Cristina Kirchner quer liderar oposição a Milei, mas o seu futuro depende da justiça

A ex-Presidente da Argentina candidata-se a líder do Partido Justicialista, mas foi condenada a seis anos de prisão e está impedida de concorrer a cargos públicos, decisão à espera de recurso.

Foto
Cristina Kirchner já foi Presidente e vice-Presidente da Argentina Agustin Marcarian
Ouça este artigo
00:00
03:55

A mulher que mais cargos já ocupou na Argentina — deputada, senadora, Presidente e vice-Presidente, além de primeira-dama — voltou à ribalta ao anunciar que vai disputar a liderança do Partido Justicialista (PJ), herdeiro do peronismo, para liderar a oposição a Javier Milei, cuja popularidade está em queda e é alvo de forte contestação nas ruas. Cristina Kirchner, porém, vai ver o seu futuro político ser decido pela justiça quatro dias antes das eleições internas no partido.

Tudo está a acontecer ao mesmo tempo: Kirchner anunciou a sua decisão de se candidatar à liderança do PJ no mesmo dia em que o Tribunal Federal de Cassação Penal, a mais alta instância judicial criminal do país, marcou para 13 de Novembro a leitura pública da decisão final sobre o processo Estradas, em que foi condenada a seis anos de prisão e à perda do direito de ocupar cargos públicos no país.

Em Dezembro de 2022, um tribunal de primeira instância considerou-a culpada de gestão fraudulenta em prejuízo do erário público quando era Presidente e, como pena acessória, retirou-lhe para sempre os seus direitos políticos, não podendo concorrer a qualquer cargo público. O Tribunal Federal pode decidir tanto o aumento de pena quanto a sua redução ou mesmo anulação total.

Horas depois de o Tribunal Federal ter rejeitado todos os seus recursos de defesa e marcado a leitura da sentença final, Kirchner publicou na rede social X uma carta aberta de cinco páginas, com fortes críticas à gestão de Milei e ao estado do país, que se encontra sob um pesado resgate do FMI (Fundo Monetário Internacional), assim como uma resenha histórica em que faz o elogio do peronismo e apresenta as linhas programáticas do que deve ser o PJ no futuro.

Na final, assume estar disponível para a liderança do partido, após vários dirigentes kirchneristas (incluindo o seu filho, Máximo Kirchner) terem sustentado na semana passada que Cristina seria a pessoa indicada para presidir ao partido. “Estou disposta, mais uma vez, a aceitar o desafio de debater em unidade porque se algo também tenho clareza é que aqui não sobrou ninguém”, escreve, numa alusão ao vazio de poder em que o partido se encontra, depois da renúncia do ex-Presidente Alberto Fernández (2019-2023), que deixou o cargo em Agosto após ser denunciado por violência doméstica pela sua ex-mulher.

Para Kirchner, “a unidade precisa de direcção e projecto para construir o melhor peronismo possível numa Argentina que se tornou impossível para a maioria dos seus habitantes”. Para isso, propõe: “Conceber o nosso partido como o instrumento que deve dar o primeiro passo para reagrupar todas as forças políticas e sociais por trás de um programa de governo que devolva a esperança a esta Argentina imersa na crueldade e no ódio dos tolos e no orgulho de ser” argentino.

“Nunca ocupei um cargo sem ter a certeza de estar qualificada para a tarefa que me foi confiada; sem medo ou pressão”, frisou.
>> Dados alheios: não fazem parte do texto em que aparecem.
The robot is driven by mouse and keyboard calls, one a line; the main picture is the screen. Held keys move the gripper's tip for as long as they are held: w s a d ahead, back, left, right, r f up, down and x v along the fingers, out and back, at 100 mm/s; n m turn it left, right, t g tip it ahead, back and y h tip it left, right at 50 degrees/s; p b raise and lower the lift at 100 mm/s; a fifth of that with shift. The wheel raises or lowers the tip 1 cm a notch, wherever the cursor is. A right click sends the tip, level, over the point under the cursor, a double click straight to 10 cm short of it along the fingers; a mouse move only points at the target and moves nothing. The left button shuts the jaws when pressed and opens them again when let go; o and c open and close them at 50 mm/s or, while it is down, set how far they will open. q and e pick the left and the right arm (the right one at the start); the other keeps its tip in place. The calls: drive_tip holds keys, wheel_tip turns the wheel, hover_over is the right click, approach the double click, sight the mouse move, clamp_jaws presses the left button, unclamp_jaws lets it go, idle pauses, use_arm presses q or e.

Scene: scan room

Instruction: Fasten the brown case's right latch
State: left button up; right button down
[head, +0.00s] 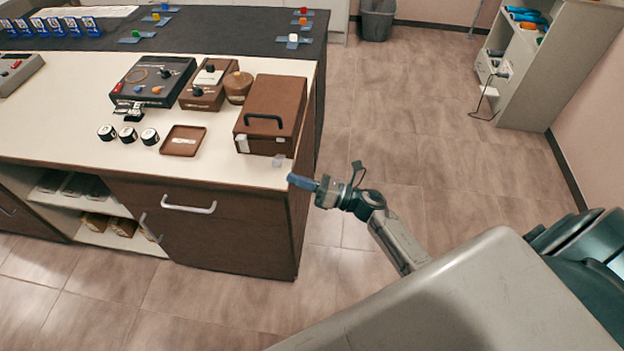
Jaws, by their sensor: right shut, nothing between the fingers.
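A white left latch (242,143) lies up against the case front. The pale right latch (279,160) sticks outward at the lower right of the front, apart from the upright face. My right gripper (293,179) is shut and empty, just off the counter's front right corner, a little below and right of the right latch and apart from it. My left gripper is out of view.
A brown tray (183,140), several black-and-white round pieces (128,135), a brown device (209,84) and a black device (152,80) stand left of the case. The counter (232,172) is bare before the case. Open floor lies to the right.

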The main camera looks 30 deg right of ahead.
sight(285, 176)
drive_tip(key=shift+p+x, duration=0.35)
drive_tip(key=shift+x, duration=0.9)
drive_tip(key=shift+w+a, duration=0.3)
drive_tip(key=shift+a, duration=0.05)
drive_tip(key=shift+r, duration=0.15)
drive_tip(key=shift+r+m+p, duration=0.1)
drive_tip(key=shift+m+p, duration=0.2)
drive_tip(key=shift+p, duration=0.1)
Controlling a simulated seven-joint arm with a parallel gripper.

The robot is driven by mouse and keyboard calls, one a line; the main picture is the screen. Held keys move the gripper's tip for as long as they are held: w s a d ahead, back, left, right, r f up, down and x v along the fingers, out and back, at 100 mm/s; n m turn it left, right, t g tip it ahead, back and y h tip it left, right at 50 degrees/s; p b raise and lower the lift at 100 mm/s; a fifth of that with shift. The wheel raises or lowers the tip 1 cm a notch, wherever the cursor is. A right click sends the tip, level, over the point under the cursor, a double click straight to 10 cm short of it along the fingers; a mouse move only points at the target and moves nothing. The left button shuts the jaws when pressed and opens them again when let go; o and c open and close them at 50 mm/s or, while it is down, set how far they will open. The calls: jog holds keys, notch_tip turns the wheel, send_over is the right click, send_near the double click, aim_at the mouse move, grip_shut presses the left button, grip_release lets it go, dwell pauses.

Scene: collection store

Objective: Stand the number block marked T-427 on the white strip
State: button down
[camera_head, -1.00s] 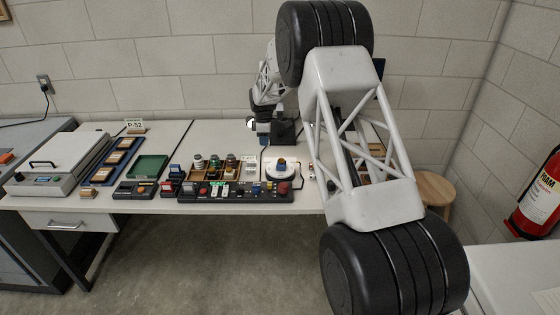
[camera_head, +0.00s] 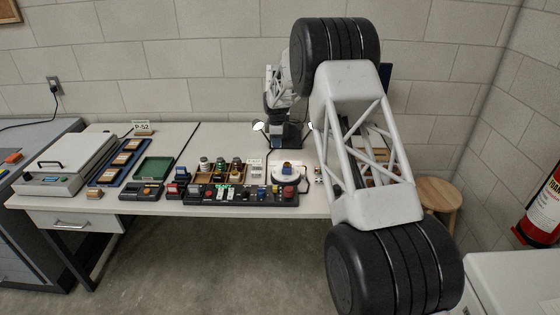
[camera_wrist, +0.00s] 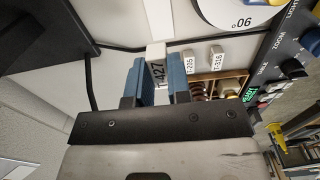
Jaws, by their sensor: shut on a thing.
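My gripper (camera_wrist: 160,80) is shut on a small white block marked T-427 (camera_wrist: 157,72), held between its two blue fingers in the wrist view. The label reads sideways along the block. A pale, straight strip (camera_wrist: 158,18), which looks like the white strip, runs from the top edge of that view to just beyond the block. I cannot tell whether the block touches it or the table. In the head view I cannot clearly make out the fingers or the held block.
Two white blocks, T-205 (camera_wrist: 196,62) and T-216 (camera_wrist: 217,56), lie right of the fingers. Beyond are a round white dial (camera_wrist: 238,12), a dark control panel (camera_wrist: 295,62) and a black cable (camera_wrist: 120,47). A green tray (camera_head: 154,169) lies left on the white bench (camera_head: 205,209).

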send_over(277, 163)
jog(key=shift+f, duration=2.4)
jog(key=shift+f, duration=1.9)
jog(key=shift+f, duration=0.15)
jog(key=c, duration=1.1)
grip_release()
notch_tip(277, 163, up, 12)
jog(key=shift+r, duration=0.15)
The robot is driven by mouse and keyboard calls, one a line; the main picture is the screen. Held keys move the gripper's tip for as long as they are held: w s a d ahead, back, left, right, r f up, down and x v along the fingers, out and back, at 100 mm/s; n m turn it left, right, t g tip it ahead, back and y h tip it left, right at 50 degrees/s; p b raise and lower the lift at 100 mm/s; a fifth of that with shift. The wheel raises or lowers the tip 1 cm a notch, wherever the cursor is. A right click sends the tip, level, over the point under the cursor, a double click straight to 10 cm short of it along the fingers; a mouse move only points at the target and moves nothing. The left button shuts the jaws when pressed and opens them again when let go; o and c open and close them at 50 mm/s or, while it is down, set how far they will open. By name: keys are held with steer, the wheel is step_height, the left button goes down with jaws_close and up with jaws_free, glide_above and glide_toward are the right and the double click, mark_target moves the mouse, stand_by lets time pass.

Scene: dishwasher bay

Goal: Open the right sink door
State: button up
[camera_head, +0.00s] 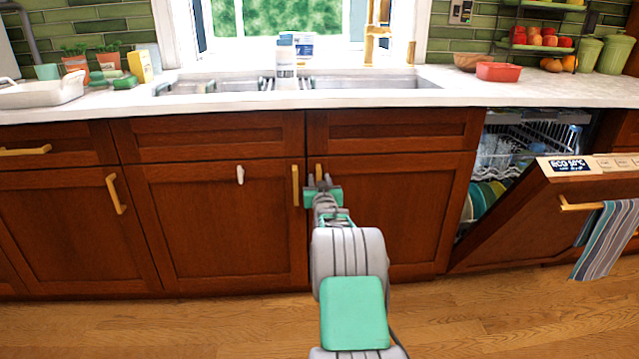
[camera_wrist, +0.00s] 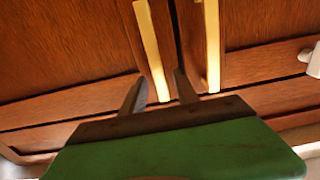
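The right sink door (camera_head: 400,215) is a shut brown wooden panel under the sink. Its upright gold handle (camera_head: 319,170) is near its left edge, partly hidden by my gripper (camera_head: 319,181). In the wrist view, which looks turned over, this handle (camera_wrist: 152,50) is the left one of two. My gripper's dark fingers (camera_wrist: 160,78) are open and apart, one on each side of the handle's near end. I cannot tell whether they touch it.
At the right, the dishwasher door (camera_head: 560,215) hangs partly open with a striped towel (camera_head: 606,240). The wooden floor is clear.

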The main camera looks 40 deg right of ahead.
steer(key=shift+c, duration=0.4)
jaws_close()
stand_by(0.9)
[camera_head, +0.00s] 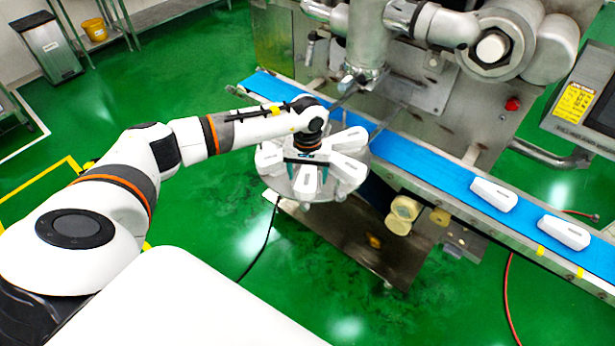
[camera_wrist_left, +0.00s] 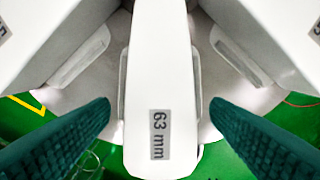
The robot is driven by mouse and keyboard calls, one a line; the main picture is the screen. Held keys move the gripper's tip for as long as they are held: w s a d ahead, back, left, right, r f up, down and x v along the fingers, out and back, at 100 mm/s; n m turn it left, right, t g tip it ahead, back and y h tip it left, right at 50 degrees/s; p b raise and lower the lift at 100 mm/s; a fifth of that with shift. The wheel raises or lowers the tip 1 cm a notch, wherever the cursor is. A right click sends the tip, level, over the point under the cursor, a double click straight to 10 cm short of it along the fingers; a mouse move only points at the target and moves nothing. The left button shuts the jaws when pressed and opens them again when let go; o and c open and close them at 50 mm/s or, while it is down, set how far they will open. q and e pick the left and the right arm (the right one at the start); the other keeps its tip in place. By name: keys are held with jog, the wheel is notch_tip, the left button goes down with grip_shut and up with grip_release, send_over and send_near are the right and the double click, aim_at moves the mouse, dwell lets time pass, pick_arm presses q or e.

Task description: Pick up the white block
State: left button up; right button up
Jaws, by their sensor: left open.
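Several white blocks sit in a ring on a round metal plate (camera_head: 284,188) beside the conveyor. One white block (camera_wrist_left: 161,60) with a "63 mm" label runs down the middle of the left wrist view. It seems to be the block at the front of the plate (camera_head: 308,182) in the head view. My left gripper (camera_head: 305,158) is over the plate, pointing down. In the left wrist view its two teal fingers (camera_wrist_left: 160,108) are open, one on each side of the labelled block, with gaps visible. My right gripper is not in view.
A blue conveyor belt (camera_head: 425,165) runs behind and to the right of the plate, carrying two more white blocks (camera_head: 493,194) (camera_head: 564,232). The steel machine (camera_head: 400,80) stands behind it. Neighbouring blocks (camera_wrist_left: 55,45) flank the labelled one closely. Green floor is clear at front left.

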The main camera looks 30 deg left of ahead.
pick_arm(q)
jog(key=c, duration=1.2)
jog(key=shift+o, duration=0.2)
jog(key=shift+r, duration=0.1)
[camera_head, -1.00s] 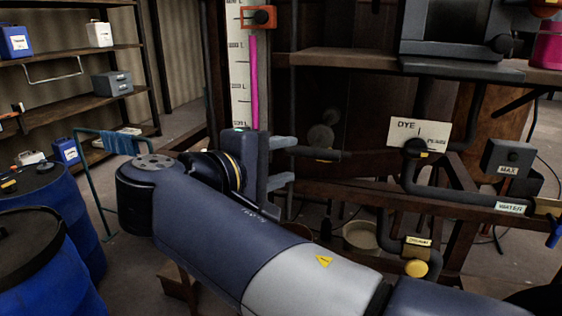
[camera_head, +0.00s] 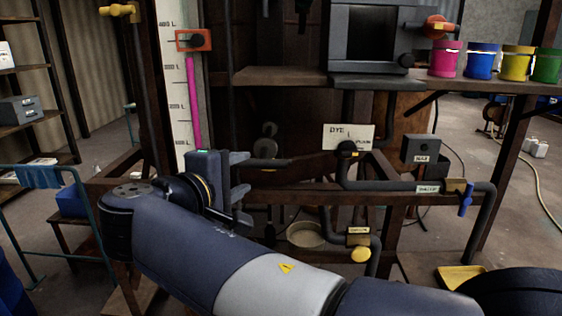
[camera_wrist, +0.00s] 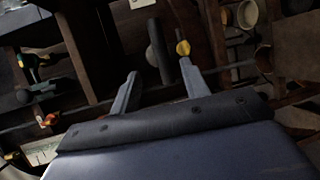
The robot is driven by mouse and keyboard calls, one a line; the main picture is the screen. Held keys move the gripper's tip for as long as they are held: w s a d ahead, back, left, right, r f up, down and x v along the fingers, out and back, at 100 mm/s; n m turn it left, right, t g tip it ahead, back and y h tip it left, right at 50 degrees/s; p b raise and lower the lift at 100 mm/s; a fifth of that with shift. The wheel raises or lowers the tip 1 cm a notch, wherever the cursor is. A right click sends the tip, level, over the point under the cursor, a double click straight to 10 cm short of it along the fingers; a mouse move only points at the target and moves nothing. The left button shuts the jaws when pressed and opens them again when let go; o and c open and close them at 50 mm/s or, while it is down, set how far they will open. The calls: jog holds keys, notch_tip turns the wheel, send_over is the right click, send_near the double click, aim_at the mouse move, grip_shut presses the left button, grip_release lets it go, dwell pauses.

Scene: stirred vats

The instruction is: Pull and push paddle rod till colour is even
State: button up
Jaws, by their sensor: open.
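My gripper (camera_head: 240,175) is open and empty in the head view, at the lower left of the wooden rig. Its two fingers also show in the wrist view (camera_wrist: 160,70), apart, with a dark bar (camera_wrist: 155,50) beyond the gap. I cannot make out the paddle rod for certain. A tall gauge (camera_head: 182,128) holds a pink column (camera_head: 193,100), with an orange clamp (camera_head: 193,41) on it. A dye sign (camera_head: 348,137) hangs on the rig right of my gripper. The vat's inside and its colour are not visible.
Pink (camera_head: 444,60), blue (camera_head: 482,61), yellow (camera_head: 515,63) and green (camera_head: 548,66) pots stand on the shelf at right. Dark pipes with a blue valve handle (camera_head: 466,199) and a yellow knob (camera_head: 361,255) cross the rig. A pale bowl (camera_head: 305,234) is below.

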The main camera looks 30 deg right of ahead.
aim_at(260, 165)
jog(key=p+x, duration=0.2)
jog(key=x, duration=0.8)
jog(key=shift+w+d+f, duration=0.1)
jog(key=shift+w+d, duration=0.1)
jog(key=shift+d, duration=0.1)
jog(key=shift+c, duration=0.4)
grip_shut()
Porém, se o Tribunal Federal confirmar a condenação no processo Estradas e mantiver a pena acessória de perda de direitos políticos, Cristina Kirchner não poderá candidatar-se contra Javier Milei nas presidenciais de 2027 e a sua liderança do PJ será sempre frágil e susceptível de ser apontada como a primeira Presidente da Argentina condenada por corrupção.

Para já, o anúncio da sua provável candidatura foi recebido com sentimentos mistos de agrado e desconfiança. Se por um lado recebeu apoios de vários quadros peronistas, por outro motivou já a demissão do partido de um seu antigo ministro e actual deputado, Florencio Randazzo, por considerar que a ex-Presidente quer transformar o peronismo numa “monarquia” e não querer participar num “jogo que só beneficia o Governo”.

O único candidato que se tinha apresentado até agora, o governante de La Rioja, Ricardo Quintela, anunciou que não desiste da candidatura: “Também quero debater em unidade. Acredito, assim como @CFKArgentina, que não sobrou ninguém aqui e também meu projecto é liderar um processo de união, com todos dentro. Acredito na Cristina e claro que acredito nas minhas próprias convicções. Digo a todos os colegas do @p_justicialista das províncias que me enviam as suas mensagens: estou a avançar e continuarei a encontrar-me cara a cara convosco em todos os cantos do país”, destacou na rede social X.